As expected, former President Luiz Inacio Lula da Silva (PT) will face the incumbent, President Jair Bolsonaro (PL), in a second round. The leftist candidate from the PT received 48.4% of valid votes, followed by the incumbent, who received 43.2% of the votes. The five percentage point gap between Lula and Bolsonaro was much tighter than suggested by the latest polling agencies, with most of the discrepancies between the results and the polls coming from states in the southeast, where Bolsonaro performed much better than polling expected. Both third-way parties—the MDB and PDT—are poised to endorse Lula in the coming days. However, President Bolsonaro should benefit from the outright election of right-leaning governors, who may support his re-election bid.

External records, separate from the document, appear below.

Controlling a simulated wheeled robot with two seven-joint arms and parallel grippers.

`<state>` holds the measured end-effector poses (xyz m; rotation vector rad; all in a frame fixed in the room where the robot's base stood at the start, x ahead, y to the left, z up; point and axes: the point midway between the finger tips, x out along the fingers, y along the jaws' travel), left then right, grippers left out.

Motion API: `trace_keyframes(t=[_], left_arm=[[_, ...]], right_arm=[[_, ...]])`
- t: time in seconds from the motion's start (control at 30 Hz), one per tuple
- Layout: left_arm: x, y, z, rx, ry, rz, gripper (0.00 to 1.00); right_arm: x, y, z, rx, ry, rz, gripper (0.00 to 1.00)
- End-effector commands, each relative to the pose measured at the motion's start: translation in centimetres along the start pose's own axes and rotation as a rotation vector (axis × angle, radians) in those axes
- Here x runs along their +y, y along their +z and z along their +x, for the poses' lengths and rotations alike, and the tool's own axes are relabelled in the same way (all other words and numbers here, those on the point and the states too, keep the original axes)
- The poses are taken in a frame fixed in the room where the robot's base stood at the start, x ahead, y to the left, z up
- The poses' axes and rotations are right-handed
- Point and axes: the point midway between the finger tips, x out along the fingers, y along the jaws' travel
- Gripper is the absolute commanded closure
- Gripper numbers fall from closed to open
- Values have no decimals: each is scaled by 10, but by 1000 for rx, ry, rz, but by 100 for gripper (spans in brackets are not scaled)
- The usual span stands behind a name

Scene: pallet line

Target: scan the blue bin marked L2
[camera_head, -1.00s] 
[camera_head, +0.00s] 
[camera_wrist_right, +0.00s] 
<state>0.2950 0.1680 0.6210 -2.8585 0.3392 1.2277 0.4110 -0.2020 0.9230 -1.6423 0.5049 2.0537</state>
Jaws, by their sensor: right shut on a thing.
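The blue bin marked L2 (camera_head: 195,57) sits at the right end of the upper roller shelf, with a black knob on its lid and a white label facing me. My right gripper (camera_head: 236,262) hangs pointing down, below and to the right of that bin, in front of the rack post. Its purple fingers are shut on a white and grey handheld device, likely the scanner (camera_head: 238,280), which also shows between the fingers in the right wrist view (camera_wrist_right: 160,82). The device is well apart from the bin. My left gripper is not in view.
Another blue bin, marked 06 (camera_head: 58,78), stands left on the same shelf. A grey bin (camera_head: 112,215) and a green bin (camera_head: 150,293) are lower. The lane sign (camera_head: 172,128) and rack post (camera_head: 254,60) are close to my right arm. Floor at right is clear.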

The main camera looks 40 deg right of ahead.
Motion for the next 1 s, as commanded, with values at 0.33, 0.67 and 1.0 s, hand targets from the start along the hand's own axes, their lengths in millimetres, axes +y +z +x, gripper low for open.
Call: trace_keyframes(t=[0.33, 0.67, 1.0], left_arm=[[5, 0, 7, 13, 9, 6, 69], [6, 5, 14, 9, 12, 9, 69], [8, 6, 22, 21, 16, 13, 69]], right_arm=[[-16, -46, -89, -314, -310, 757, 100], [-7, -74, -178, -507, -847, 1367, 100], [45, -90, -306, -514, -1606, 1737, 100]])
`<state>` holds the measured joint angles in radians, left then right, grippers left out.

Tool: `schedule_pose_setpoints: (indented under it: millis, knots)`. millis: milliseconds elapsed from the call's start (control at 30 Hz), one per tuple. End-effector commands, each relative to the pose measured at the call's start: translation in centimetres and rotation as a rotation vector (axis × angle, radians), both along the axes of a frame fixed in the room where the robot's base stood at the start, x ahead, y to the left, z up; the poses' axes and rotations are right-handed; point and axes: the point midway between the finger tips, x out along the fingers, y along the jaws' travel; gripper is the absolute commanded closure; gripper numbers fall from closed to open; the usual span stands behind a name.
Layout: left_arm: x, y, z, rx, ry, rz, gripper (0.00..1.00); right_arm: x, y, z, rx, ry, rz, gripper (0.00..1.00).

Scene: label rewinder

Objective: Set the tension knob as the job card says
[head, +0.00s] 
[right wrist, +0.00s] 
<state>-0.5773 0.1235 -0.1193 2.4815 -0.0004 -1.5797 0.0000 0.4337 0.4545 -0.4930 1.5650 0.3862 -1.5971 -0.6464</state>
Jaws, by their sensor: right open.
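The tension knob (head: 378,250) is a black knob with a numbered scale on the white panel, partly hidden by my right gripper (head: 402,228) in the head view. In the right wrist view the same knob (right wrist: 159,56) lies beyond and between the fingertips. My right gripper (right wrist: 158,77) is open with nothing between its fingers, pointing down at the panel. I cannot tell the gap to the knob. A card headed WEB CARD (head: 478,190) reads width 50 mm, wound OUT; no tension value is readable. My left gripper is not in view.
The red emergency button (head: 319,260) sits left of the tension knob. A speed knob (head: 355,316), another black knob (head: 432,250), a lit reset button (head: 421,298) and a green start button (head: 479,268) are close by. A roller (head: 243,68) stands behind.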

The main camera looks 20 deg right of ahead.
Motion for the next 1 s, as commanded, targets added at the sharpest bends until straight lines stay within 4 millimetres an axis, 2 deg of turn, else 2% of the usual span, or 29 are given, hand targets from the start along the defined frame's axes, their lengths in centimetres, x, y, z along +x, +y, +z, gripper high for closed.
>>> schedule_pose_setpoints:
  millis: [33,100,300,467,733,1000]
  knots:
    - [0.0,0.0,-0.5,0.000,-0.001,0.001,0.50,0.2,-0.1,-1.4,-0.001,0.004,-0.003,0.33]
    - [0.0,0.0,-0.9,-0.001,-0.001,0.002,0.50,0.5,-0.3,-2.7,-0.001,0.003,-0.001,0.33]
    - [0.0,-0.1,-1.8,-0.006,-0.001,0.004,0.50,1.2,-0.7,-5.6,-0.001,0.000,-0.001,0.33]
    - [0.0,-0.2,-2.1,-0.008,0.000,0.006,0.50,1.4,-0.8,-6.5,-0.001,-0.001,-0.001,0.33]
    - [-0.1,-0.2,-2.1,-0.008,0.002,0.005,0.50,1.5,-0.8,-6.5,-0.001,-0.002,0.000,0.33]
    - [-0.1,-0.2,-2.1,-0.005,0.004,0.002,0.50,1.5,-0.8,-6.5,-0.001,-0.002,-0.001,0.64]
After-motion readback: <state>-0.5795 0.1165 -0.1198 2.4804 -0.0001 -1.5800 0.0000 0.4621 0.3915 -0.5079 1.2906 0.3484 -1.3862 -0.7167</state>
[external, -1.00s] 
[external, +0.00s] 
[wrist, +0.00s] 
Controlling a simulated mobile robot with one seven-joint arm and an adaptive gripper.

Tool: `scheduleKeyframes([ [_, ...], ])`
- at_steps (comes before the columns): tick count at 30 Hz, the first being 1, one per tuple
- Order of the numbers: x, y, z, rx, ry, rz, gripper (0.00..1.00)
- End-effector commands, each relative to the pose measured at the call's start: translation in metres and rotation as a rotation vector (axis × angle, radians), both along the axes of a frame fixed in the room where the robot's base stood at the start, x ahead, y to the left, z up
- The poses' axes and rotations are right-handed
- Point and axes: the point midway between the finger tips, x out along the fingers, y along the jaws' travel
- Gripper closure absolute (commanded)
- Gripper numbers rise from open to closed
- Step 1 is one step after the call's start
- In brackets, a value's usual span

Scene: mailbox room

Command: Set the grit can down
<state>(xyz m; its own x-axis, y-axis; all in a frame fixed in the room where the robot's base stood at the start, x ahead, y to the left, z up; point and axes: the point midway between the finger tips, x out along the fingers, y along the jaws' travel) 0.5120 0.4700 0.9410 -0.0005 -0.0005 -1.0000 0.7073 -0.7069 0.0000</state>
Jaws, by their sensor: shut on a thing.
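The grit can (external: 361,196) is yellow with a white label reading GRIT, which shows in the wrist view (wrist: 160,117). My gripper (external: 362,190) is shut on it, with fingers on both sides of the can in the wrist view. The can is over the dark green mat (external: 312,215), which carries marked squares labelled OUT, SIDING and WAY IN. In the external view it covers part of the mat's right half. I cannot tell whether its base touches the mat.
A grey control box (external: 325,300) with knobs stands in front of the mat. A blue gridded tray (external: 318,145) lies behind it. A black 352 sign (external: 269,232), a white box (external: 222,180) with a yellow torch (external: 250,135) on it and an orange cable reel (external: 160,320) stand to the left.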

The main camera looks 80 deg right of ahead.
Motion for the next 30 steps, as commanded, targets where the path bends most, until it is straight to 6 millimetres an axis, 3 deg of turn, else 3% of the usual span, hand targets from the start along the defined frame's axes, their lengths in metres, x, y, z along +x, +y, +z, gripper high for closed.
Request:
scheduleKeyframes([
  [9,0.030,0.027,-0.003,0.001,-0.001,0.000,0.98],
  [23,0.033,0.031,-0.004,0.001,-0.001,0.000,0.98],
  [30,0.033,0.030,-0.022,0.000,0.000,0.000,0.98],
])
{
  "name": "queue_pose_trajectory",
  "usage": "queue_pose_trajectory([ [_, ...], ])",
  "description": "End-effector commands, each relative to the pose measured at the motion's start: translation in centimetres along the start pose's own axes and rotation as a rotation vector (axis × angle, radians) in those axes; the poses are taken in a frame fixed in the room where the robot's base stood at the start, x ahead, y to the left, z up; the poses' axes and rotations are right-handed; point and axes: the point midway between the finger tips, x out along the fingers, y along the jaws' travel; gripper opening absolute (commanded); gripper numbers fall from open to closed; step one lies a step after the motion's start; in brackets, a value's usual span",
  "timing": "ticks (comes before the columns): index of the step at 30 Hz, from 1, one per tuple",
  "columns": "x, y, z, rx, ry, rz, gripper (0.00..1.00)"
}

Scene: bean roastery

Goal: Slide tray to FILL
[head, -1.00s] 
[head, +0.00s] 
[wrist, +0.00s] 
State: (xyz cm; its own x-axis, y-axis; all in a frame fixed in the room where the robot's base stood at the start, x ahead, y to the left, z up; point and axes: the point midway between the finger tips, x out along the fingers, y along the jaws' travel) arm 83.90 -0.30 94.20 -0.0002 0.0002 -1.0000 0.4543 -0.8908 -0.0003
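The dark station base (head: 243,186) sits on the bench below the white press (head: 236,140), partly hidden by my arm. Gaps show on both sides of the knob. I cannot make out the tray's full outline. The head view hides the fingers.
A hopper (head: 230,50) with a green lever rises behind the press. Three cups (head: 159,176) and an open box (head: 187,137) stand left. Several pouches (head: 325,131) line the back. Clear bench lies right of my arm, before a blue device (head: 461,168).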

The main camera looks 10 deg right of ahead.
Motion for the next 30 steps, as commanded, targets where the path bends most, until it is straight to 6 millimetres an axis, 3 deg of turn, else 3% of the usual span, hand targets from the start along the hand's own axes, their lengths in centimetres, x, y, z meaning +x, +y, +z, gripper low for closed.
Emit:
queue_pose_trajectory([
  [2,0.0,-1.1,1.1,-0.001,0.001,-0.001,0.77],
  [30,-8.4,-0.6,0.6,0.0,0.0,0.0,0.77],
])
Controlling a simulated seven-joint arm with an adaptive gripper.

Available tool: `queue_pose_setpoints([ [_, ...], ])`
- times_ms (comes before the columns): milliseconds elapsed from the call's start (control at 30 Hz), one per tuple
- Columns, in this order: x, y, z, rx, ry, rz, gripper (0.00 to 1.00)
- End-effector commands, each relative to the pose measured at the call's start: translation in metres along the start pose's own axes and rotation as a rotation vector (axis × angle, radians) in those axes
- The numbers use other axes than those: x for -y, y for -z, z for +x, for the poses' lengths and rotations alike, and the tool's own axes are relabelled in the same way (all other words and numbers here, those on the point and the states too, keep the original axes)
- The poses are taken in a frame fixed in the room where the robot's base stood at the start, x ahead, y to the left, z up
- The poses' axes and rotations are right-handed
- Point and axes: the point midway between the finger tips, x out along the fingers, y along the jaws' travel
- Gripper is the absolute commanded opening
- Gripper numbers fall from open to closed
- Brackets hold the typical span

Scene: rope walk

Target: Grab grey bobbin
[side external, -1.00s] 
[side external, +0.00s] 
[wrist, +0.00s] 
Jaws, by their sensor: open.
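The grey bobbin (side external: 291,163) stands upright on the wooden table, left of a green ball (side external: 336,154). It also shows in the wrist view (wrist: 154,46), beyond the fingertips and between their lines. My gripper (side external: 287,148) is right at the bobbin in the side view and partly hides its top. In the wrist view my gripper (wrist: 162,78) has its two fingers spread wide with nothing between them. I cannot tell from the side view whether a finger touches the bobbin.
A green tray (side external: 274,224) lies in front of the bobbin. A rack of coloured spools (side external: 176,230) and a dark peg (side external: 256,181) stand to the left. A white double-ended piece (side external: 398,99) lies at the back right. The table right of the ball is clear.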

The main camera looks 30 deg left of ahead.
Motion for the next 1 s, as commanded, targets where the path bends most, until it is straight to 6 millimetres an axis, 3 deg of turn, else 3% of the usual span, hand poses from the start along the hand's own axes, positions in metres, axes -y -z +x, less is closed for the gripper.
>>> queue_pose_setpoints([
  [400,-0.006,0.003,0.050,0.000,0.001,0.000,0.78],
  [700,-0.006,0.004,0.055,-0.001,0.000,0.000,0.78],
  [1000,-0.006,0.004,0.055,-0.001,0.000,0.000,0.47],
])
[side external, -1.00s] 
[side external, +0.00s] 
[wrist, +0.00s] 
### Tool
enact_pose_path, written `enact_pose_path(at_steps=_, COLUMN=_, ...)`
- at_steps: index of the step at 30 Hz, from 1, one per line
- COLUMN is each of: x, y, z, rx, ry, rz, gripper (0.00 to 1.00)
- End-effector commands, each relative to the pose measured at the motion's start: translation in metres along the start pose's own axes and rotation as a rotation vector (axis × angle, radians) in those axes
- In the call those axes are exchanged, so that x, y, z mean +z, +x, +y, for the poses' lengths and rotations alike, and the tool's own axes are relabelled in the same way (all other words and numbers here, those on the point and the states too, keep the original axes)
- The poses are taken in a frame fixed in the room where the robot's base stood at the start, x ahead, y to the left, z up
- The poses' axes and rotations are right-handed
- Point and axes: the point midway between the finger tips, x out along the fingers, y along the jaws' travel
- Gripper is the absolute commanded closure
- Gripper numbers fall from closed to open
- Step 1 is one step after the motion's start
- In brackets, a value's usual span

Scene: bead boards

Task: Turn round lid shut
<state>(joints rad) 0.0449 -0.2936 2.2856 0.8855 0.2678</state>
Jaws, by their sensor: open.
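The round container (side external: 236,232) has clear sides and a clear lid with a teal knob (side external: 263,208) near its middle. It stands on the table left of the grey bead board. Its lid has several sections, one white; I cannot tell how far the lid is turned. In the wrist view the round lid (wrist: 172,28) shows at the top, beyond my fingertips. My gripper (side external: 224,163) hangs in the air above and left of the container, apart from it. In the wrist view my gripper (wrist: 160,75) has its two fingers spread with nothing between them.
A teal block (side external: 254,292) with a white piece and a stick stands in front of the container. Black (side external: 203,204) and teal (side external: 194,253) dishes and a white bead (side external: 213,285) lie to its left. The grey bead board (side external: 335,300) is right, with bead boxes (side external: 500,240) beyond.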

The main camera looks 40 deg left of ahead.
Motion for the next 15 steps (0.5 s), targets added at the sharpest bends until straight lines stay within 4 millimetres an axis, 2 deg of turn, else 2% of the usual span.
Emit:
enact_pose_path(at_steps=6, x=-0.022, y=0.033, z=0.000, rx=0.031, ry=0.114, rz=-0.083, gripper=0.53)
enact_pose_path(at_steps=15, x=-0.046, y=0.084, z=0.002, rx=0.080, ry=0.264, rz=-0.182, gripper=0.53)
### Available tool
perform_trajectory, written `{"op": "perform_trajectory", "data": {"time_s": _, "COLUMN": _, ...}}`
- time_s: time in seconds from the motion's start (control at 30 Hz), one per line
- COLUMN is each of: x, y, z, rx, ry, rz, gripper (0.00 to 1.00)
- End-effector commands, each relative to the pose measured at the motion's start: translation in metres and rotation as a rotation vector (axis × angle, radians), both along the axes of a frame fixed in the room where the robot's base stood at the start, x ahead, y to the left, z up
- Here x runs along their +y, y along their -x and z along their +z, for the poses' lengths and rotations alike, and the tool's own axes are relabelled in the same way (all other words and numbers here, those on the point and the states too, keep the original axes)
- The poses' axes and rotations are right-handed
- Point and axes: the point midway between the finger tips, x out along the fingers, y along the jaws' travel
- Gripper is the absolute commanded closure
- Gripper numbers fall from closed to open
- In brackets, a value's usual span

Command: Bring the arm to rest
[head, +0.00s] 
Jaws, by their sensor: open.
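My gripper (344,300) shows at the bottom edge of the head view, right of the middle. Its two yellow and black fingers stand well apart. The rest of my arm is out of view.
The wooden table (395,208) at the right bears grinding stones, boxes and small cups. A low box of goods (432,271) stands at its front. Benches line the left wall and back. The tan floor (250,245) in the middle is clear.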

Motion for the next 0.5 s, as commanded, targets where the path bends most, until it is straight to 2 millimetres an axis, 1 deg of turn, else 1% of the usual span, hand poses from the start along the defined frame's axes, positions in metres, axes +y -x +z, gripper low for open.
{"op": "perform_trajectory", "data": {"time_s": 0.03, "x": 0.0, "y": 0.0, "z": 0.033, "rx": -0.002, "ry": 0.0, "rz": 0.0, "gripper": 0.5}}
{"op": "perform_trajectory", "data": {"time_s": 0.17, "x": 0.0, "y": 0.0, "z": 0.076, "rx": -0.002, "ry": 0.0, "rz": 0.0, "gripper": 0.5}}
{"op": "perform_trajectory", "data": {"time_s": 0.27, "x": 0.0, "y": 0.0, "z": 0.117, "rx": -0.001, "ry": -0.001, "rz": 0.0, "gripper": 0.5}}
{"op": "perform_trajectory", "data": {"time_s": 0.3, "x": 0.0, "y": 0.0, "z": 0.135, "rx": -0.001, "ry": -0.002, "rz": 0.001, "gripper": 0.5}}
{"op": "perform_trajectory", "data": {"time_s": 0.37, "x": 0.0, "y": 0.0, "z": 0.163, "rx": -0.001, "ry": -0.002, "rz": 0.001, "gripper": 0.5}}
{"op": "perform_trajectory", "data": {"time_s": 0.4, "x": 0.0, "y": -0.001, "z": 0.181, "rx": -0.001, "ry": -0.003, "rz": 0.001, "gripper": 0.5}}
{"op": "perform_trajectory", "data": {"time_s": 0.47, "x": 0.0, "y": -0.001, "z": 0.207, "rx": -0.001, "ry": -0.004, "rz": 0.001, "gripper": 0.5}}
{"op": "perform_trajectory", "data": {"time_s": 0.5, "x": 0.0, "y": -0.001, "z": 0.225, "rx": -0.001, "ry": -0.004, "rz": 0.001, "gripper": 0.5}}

Lula still heads into the second round as the favorite to win, but that advantage is now much lower than initially projected. For Bolsonaro, high rejection rates will still represent a challenge in securing a second-term win, and no second-place contender has won a runoff race since 1989. However, the high level of polarization in Brazil’s society and the uniqueness of having two presidential figures in the runoff could lead to a different outcome than previous election cycles. Most importantly, however, after Sunday’s vote, congressional results showcase a strong showing by far-right parties, which will lead to challenging governing relations in the event of a PT win. The PL will likely secure 99 out of 513 seats in the lower house, controlling 20% of its seats. While the PT coalition remains the second biggest party in the Chamber of Deputies, the strong performance of right-leaning parties will limit Lula’s political capital vis-à vis his earlier terms.